Simply put, rammed earth is a combination of soil, gravel, clay, and concrete or other binding admixtures, layered into a mold, and then mechanically compacted into the form of a wall, floor, column, or nearly any architectural element save a roof or ceiling. To construct a wall, for example, you can vary the earthen layers that you individually tamp down so that the final construction reveals a striation that mimics geological layering. Biophilic design principles suggest such textures, colors, and forms of such a natural architectural system would inherently appeal to humans—reducing stress and providing a restorative benefit for over-taxed minds. We definitely need more of that from architecture.

Rammed earth or other earthen structural systems can also offer benefits for reducing embodied carbon, a critical design imperative in so many cities now. In a 2019 university study by Portuguese civil engineers (sorry, the link is behind a paywall), they demonstrated through a lifecycle assessment approach that rammed earth blocks could deliver at least a 50 percent reduction in environmental impacts—embodied energy and global warming potential—compared to conventional blocks like concrete. That’s significant when we are looking for low-carbon design strategies to meet emerging building codes for embodied carbon, such as the forthcoming changes to CalGreen in California, emerging embodied carbon regulations in Sydney or the current planning requirements for whole life-cycle carbon emissions calculations in London.

I live in the Southwestern United States, a region with a long tradition of earthen structures such as the 1,000-year-old Taos Pueblo , which is the oldest continuously inhabited community in the USA (and a UNESCO World Heritage site). Adobe construction is less rammed than it is packed; applying new straw and earthen layers every year is often a central part of the community experience of living in adobe architecture. In the case of the Taos Pueblo, the thick adobe walls provide an environmental thermal mass benefit, keeping people warm in the high desert’s cold winters and cool during the increasingly scorching summer months.

Thermal mass, which helps temper our daily environment by increasing the ability of exposed surfaces to absorb and hold energy, thereby moderating indoor temperatures (i.e. preventing wild swings between hot daytimes and cold nights), would be more common in architecture if it were not for the increased weight and area often required to provide adequate volumes of what is often just exposed concrete structure.
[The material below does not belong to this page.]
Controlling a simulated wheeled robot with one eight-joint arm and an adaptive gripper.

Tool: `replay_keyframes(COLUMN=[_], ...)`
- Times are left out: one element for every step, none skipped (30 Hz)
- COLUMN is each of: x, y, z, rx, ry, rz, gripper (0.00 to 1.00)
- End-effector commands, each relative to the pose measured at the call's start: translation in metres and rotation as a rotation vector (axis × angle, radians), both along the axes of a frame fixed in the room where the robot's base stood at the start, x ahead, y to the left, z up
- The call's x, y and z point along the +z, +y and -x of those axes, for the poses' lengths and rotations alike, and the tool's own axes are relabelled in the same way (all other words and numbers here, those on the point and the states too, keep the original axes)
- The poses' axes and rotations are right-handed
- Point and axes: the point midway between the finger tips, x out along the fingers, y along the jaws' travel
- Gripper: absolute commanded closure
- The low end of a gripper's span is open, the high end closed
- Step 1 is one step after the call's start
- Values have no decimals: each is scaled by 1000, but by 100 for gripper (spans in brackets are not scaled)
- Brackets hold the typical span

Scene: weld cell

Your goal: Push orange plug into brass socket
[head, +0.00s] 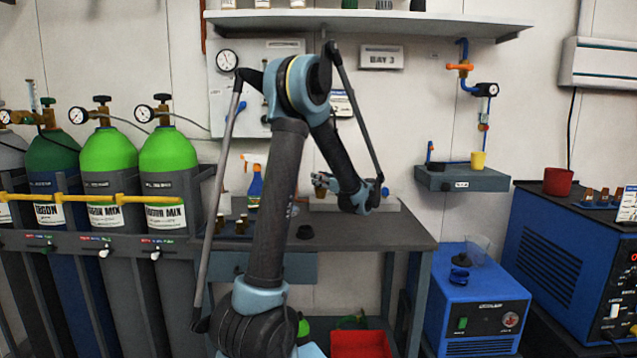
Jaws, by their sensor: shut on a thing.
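My gripper (321,181) is at the end of my arm, over the back of the dark workbench, left of the arm's lower wrist. It is small in the head view and shut on a small orange-brown piece, the orange plug (321,195), mostly hidden by the fingers. A low white block or panel (388,204) stands behind and right of the gripper. No brass socket can be told for sure; small brass-coloured pieces (240,225) stand on the bench at left, partly behind my arm. I cannot tell whether the plug touches anything.
Green gas cylinders (108,155) stand at left behind a yellow rail. A spray bottle (254,188) and a black round piece (305,232) are on the bench (395,235). A shelf (370,25) hangs above. Blue machines (485,300) stand at right. The bench's right front is clear.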

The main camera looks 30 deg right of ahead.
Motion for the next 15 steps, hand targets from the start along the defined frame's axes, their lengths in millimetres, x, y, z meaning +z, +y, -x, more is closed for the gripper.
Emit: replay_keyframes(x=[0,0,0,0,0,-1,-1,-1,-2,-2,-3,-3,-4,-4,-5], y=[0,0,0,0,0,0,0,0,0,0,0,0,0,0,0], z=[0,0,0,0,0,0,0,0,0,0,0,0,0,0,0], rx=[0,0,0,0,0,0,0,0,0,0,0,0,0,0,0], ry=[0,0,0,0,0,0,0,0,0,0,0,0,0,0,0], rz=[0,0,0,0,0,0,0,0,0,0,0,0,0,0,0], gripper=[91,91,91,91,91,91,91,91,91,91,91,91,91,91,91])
The energy and comfort benefits of increasing concrete volumes for thermal mass rarely competes with the current need to minimize material quantities and reduce embodied carbon. In projects where we value passive cooling and where weight and area are not always the primary concerns, like a single-family house in a rural setting, rammed earth can provide a low-carbon alternative to concrete—thus, I would argue it is something we should continuously put on the table for projects.

Port Hedland International Airport, in Western Australia, features rammed earth walls in passenger areas. (Photo courtesy Woods Bagot)
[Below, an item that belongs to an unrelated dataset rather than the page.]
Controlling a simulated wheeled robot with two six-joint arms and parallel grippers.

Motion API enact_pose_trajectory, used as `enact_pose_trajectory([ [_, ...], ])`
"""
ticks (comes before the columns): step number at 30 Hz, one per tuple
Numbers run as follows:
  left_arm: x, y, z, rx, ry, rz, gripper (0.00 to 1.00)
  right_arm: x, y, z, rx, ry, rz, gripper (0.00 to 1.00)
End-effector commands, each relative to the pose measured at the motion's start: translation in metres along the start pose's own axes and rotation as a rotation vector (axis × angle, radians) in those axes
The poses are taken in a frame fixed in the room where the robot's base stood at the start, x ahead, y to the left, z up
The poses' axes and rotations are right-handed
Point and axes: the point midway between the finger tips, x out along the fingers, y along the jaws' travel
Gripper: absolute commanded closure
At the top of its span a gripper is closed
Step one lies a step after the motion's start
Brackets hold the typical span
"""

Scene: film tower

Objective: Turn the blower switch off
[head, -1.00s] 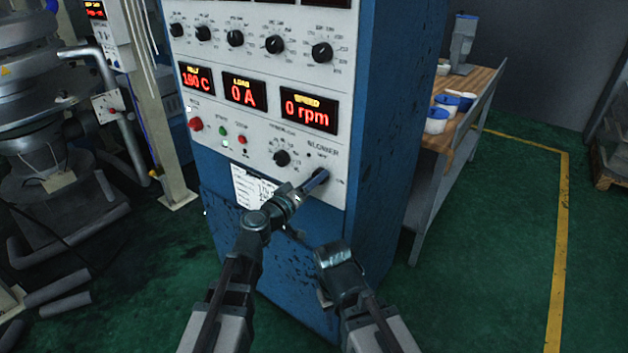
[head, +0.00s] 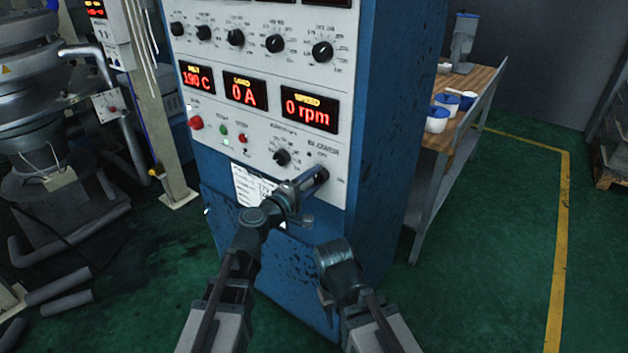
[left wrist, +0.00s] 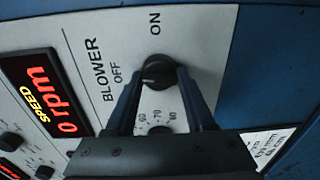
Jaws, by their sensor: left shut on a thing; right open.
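The blower switch is a black round knob (left wrist: 157,72) on the white panel, between the labels OFF and ON in the left wrist view. A small pale mark shows on the knob's side toward OFF; its exact angle is hard to read. My left gripper (left wrist: 160,78) is shut on the knob, one finger on each side. In the head view my left gripper (head: 318,177) reaches the panel's lower right and hides the knob. My right gripper (head: 324,298) is open and empty, low in front of the blue cabinet, apart from the panel.
The blue cabinet (head: 385,150) carries other knobs (head: 282,157), a red button (head: 196,123) and a speed display (head: 309,111) reading 0 rpm. A wooden bench (head: 478,85) with tubs stands to the right. Green floor (head: 490,230) is open at right.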

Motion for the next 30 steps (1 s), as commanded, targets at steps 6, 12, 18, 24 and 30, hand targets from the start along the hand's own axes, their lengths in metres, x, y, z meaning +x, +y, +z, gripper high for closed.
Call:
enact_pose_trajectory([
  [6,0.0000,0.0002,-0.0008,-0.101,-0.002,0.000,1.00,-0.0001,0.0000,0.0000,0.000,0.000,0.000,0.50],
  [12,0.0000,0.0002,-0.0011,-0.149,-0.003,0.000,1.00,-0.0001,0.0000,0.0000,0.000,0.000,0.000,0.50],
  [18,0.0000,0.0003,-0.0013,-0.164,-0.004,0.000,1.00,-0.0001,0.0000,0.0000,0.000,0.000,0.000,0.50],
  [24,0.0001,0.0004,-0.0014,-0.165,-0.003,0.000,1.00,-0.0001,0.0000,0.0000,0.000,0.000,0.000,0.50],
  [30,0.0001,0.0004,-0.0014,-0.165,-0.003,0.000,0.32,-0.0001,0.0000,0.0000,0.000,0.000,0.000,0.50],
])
Woods Bagot has incorporated rammed earth elements into several projects in Australia, reinforcing a connection to the land itself as only one aspect of the broader connection to Country . Part of the passenger journey at our recently completed Port Hedland International Airport , in Western Australia, features rammed earth walls reflecting the land of the state’s vast Pilbara region and the nearby Karijini National Park , while our Sydney studio has investigated using precast rammed earth panels to form balustrades for new hotel (QIC ) in the northwest part of the city. ?
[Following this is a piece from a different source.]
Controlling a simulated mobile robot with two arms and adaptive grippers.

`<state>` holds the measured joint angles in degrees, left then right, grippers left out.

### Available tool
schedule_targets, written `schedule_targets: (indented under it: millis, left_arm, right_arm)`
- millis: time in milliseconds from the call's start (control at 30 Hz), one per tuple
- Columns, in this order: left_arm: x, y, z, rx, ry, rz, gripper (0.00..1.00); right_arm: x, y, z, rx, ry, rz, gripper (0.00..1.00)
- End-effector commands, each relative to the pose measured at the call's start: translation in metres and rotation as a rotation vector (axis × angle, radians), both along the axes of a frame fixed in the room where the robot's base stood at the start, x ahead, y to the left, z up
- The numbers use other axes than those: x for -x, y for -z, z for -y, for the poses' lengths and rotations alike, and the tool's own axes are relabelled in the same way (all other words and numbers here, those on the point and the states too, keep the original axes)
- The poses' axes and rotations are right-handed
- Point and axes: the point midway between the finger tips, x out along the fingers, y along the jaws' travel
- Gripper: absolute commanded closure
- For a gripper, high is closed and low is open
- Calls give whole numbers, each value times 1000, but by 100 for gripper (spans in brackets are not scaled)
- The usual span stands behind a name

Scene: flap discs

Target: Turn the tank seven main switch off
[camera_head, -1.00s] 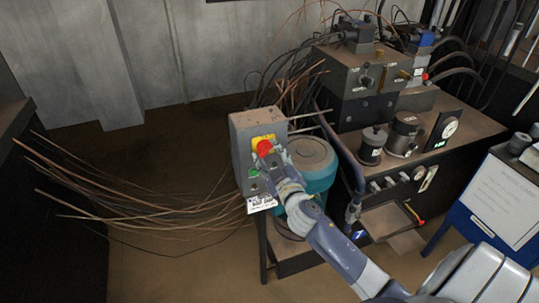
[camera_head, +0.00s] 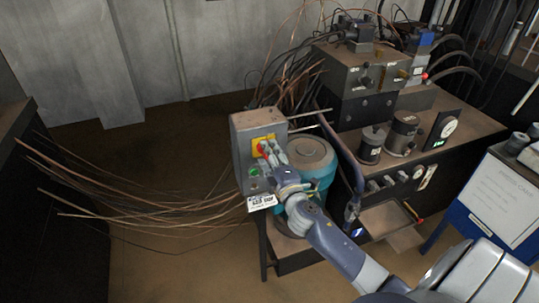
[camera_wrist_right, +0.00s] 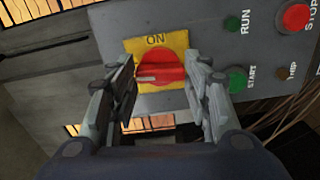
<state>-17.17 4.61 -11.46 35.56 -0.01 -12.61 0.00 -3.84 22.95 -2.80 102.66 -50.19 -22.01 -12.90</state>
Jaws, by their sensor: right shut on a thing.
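The main switch is a red rotary knob (camera_wrist_right: 160,68) on a yellow plate (camera_wrist_right: 150,43) marked ON, in the right wrist view. It sits on a grey control box (camera_head: 243,130). My right gripper (camera_wrist_right: 160,75) is shut on the red knob, one finger on each side. The knob's white mark points to the picture's left in the wrist view. In the head view my right gripper (camera_head: 270,155) covers part of the knob and plate. My left gripper is not in view.
Beside the knob are a green START button (camera_wrist_right: 237,79), a RUN lamp (camera_wrist_right: 233,23) and a red STOP button (camera_wrist_right: 296,17). Loose copper wires (camera_head: 120,205) spread left. A machine bench (camera_head: 440,125) stands at right.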

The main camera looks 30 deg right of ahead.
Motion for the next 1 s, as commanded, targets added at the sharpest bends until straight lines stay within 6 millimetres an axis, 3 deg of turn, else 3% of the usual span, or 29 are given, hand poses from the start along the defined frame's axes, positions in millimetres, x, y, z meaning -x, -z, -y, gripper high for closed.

Of course, it does not always make environmental sense when you try to translate it to denser or more programmatically complex contemporary building typologies. We recently studied the potential for precast rammed earth panels for an envelope for a proposed office building in Abu Dhabi; the effect was certainly striking, but once we got into the technical details we found we would still require a significant amount of concrete and a structural backing system that reduced the rammed earth component to a form of surface decoration. In our case, although we loved the look, that was not a good enough solution to our need to reduce the embodied carbon of the entire building. The envelope had to contribute more to that goal given its significance in the overall embodied carbon footprint. Soiled or foiled, these are the trade-offs you make when you are applying sustainable imperatives to design.

There seems to be a new book every year on earthen architecture, certainly too many to list. But I have a few favorites I will share.

Jean Dethier’s book, The Art of Earth Architecture , from 2020, is the latest comprehensive—perhaps definitive—book exploring earthen architecture as practiced or critically understood by trained architects. With several essays by other contributors, case studies of significant projects, chapters on construction techniques and architectural history, and page after page of beautiful images, this book is well worth the investment. It is also a great starting point for further investigation of specific projects using other sources since it is not a “how-to” but more of a catalog of what has been done. The 2019 book, Essential Rammed Earth Construction , by Tim J. Krahn, advertises itself as a “step-by-step” guide if that is what you are after. Krahn is an engineer, so this tends to be more of a technical book for practitioners rather than an inspiration source.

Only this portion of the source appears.